Instruction. Without the pictures, output the records below word for word.
** Start of Provided records **
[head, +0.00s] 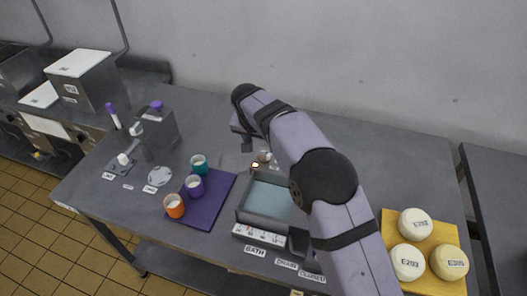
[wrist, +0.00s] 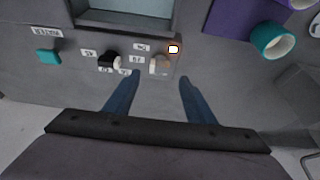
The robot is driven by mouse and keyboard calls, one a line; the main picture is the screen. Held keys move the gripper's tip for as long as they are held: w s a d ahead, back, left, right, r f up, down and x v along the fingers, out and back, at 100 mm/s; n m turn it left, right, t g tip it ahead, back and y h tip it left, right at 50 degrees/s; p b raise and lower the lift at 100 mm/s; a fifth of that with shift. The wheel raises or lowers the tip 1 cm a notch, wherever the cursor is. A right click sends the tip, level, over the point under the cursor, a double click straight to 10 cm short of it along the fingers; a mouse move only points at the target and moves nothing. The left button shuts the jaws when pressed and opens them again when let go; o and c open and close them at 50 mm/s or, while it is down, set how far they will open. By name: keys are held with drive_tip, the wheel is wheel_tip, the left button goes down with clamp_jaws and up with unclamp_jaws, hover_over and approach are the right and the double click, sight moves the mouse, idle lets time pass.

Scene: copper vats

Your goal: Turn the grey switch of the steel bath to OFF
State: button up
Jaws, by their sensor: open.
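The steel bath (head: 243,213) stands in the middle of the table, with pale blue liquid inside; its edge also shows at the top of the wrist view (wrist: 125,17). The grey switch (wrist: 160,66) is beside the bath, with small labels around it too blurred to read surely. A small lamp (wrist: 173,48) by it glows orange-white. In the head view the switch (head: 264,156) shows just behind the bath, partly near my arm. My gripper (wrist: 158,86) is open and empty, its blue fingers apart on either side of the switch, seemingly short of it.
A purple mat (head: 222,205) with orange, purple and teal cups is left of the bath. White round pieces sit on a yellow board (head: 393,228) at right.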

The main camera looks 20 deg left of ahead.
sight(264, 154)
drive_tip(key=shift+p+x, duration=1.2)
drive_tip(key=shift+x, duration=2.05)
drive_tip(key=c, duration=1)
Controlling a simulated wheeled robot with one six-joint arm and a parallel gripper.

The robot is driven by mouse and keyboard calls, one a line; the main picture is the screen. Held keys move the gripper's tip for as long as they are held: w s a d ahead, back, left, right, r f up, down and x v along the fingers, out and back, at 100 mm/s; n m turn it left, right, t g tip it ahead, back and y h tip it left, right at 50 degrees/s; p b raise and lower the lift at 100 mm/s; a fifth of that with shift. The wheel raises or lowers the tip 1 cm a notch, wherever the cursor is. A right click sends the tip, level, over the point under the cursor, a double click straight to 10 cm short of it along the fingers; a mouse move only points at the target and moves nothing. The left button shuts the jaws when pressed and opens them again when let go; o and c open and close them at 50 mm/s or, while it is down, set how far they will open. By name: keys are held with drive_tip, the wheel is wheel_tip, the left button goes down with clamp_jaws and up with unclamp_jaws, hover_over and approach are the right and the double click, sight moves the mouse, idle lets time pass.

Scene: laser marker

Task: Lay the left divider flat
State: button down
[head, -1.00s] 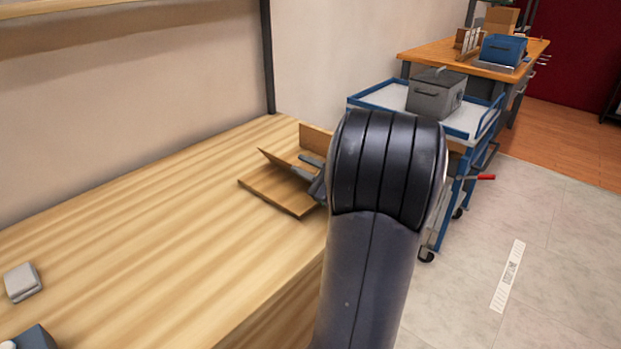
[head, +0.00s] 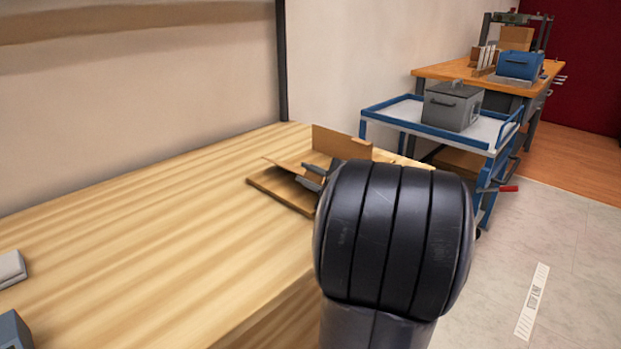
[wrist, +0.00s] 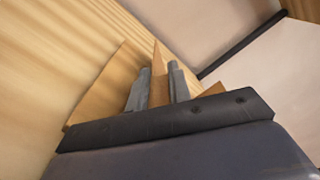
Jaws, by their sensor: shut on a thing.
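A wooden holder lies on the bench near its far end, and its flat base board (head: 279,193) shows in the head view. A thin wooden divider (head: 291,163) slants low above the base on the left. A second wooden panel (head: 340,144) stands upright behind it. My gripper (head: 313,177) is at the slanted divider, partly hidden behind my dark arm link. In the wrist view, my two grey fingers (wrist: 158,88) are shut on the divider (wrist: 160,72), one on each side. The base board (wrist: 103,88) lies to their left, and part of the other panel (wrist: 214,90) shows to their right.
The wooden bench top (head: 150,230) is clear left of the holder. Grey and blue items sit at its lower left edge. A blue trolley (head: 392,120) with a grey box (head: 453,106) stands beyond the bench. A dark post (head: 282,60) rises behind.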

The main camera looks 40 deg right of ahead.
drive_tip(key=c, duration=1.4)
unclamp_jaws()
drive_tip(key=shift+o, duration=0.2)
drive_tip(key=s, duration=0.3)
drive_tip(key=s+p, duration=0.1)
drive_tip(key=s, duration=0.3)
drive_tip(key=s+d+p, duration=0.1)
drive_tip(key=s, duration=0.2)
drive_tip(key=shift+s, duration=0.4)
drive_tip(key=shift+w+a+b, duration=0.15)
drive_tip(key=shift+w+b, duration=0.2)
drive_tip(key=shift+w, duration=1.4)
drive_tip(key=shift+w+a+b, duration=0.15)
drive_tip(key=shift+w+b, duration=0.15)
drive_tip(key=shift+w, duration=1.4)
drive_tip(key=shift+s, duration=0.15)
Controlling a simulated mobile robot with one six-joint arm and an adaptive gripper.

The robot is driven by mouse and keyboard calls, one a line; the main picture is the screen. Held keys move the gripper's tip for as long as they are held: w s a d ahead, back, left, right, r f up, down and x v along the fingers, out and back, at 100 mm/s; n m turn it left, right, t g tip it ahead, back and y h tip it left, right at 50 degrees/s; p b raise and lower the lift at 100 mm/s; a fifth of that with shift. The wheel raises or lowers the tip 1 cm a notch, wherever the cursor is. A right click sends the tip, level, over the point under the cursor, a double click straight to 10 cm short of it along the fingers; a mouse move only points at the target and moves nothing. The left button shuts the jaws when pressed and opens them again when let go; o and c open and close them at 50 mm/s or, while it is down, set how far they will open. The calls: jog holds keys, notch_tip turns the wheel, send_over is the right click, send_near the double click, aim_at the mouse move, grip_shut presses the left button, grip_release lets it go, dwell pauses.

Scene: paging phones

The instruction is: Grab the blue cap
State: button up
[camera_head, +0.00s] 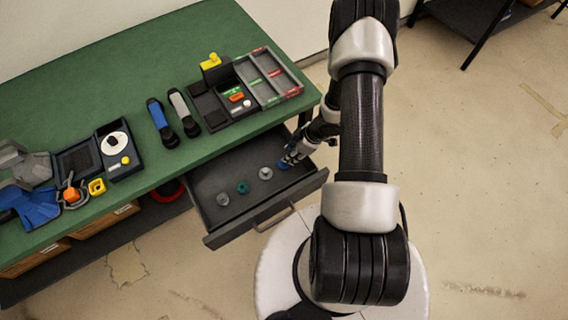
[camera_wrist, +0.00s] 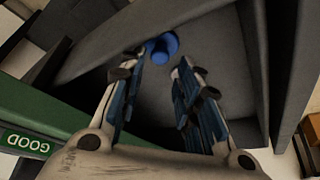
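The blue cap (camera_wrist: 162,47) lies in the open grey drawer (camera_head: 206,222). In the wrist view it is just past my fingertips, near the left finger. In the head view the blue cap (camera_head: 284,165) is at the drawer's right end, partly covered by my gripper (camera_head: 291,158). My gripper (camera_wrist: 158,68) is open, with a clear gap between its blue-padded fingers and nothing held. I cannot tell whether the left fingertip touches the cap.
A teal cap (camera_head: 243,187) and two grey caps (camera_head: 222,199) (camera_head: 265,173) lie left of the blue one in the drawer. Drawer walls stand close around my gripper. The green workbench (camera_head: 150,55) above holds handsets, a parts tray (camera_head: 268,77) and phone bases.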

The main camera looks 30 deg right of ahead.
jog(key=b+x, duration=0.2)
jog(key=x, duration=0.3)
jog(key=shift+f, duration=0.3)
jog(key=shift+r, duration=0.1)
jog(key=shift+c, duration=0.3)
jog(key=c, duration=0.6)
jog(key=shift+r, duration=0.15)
** End of Provided records **
Written answer.
[head, +0.00s] 
[wrist, +0.00s] 
The robot is driven by mouse and keyboard calls, one a line; the main picture is the screen. Held keys move the gripper's tip for as long as they are held: w s a d ahead, back, left, right, r f up, down and x v along the fingers, out and back, at 100 mm/s; n m turn it left, right, t g tip it ahead, back and y h tip it left, right at 50 degrees/s; p b raise and lower the lift at 100 mm/s; a fifth of that with shift. The wheel raises or lowers the tip 1 cm a notch, wherever the cursor is. A right click sends the tip, level, over the point under the cursor, a double click straight to 10 cm short of it along the fingers; a mouse move only points at the target and moves nothing. The left button shuts the jaws when pressed and opens them again when let go; o and c open and close them at 50 mm/s or, while it is down, set how far they will open. By name: keys are held with drive_tip, the wheel is wheel_tip, the left button goes down with clamp_jaws and up with unclamp_jaws, hover_over and approach are the right and the double click, sight moves the mouse, idle lets time pass.

Scene: copper vats

Your goal: Turn the grey switch of the steel bath to OFF
State: button up
Jaws, by their sensor: open.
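The steel bath (head: 243,213) stands in the middle of the table, with pale blue liquid inside; its edge also shows at the top of the wrist view (wrist: 125,17). The grey switch (wrist: 160,66) is beside the bath, with small labels around it too blurred to read surely. A small lamp (wrist: 173,48) by it glows orange-white. In the head view the switch (head: 264,156) shows just behind the bath, partly near my arm. My gripper (wrist: 158,86) is open and empty, its blue fingers apart on either side of the switch, seemingly short of it.
A purple mat (head: 222,205) with orange, purple and teal cups is left of the bath. White round pieces sit on a yellow board (head: 393,228) at right.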

The main camera looks 20 deg left of ahead.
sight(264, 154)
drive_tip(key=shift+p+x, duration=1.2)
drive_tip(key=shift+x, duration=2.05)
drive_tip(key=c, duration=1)
Controlling a simulated wheeled robot with one six-joint arm and a parallel gripper.

The robot is driven by mouse and keyboard calls, one a line; the main picture is the screen. Held keys move the gripper's tip for as long as they are held: w s a d ahead, back, left, right, r f up, down and x v along the fingers, out and back, at 100 mm/s; n m turn it left, right, t g tip it ahead, back and y h tip it left, right at 50 degrees/s; p b raise and lower the lift at 100 mm/s; a fifth of that with shift. The wheel raises or lowers the tip 1 cm a notch, wherever the cursor is. A right click sends the tip, level, over the point under the cursor, a double click straight to 10 cm short of it along the fingers; a mouse move only points at the target and moves nothing. The left button shuts the jaws when pressed and opens them again when let go; o and c open and close them at 50 mm/s or, while it is down, set how far they will open. By name: keys are held with drive_tip, the wheel is wheel_tip, the left button goes down with clamp_jaws and up with unclamp_jaws, hover_over and approach are the right and the double click, sight moves the mouse, idle lets time pass.

Scene: laser marker

Task: Lay the left divider flat
State: button down
[head, -1.00s] 
[head, +0.00s] 
[wrist, +0.00s] 
Jaws, by their sensor: shut on a thing.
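A wooden holder lies on the bench near its far end, and its flat base board (head: 279,193) shows in the head view. A thin wooden divider (head: 291,163) slants low above the base on the left. A second wooden panel (head: 340,144) stands upright behind it. My gripper (head: 313,177) is at the slanted divider, partly hidden behind my dark arm link. In the wrist view, my two grey fingers (wrist: 158,88) are shut on the divider (wrist: 160,72), one on each side. The base board (wrist: 103,88) lies to their left, and part of the other panel (wrist: 214,90) shows to their right.
The wooden bench top (head: 150,230) is clear left of the holder. Grey and blue items sit at its lower left edge. A blue trolley (head: 392,120) with a grey box (head: 453,106) stands beyond the bench. A dark post (head: 282,60) rises behind.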

The main camera looks 40 deg right of ahead.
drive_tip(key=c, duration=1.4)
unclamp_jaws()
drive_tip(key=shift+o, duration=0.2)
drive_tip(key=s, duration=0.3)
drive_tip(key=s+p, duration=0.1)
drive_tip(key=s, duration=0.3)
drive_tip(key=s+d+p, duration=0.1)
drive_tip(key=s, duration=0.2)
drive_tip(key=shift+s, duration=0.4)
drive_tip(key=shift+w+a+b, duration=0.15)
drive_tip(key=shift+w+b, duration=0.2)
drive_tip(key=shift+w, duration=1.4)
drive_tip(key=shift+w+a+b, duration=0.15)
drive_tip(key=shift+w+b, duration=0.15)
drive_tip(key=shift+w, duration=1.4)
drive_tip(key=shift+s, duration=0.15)
Controlling a simulated mobile robot with one six-joint arm and an adaptive gripper.

The robot is driven by mouse and keyboard calls, one a line; the main picture is the screen. Held keys move the gripper's tip for as long as they are held: w s a d ahead, back, left, right, r f up, down and x v along the fingers, out and back, at 100 mm/s; n m turn it left, right, t g tip it ahead, back and y h tip it left, right at 50 degrees/s; p b raise and lower the lift at 100 mm/s; a fifth of that with shift. The wheel raises or lowers the tip 1 cm a notch, wherever the cursor is. A right click sends the tip, level, over the point under the cursor, a double click straight to 10 cm short of it along the fingers; a mouse move only points at the target and moves nothing. The left button shuts the jaws when pressed and opens them again when let go; o and c open and close them at 50 mm/s or, while it is down, set how far they will open. The calls: jog holds keys, notch_tip turns the wheel, send_over is the right click, send_near the double click, aim_at the mouse move, grip_shut presses the left button, grip_release lets it go, dwell pauses.

Scene: paging phones

The instruction is: Grab the blue cap
State: button up
[camera_head, +0.00s] 
[camera_wrist, +0.00s] 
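The blue cap (camera_wrist: 162,47) lies in the open grey drawer (camera_head: 206,222). In the wrist view it is just past my fingertips, near the left finger. In the head view the blue cap (camera_head: 284,165) is at the drawer's right end, partly covered by my gripper (camera_head: 291,158). My gripper (camera_wrist: 158,68) is open, with a clear gap between its blue-padded fingers and nothing held. I cannot tell whether the left fingertip touches the cap.
A teal cap (camera_head: 243,187) and two grey caps (camera_head: 222,199) (camera_head: 265,173) lie left of the blue one in the drawer. Drawer walls stand close around my gripper. The green workbench (camera_head: 150,55) above holds handsets, a parts tray (camera_head: 268,77) and phone bases.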

The main camera looks 30 deg right of ahead.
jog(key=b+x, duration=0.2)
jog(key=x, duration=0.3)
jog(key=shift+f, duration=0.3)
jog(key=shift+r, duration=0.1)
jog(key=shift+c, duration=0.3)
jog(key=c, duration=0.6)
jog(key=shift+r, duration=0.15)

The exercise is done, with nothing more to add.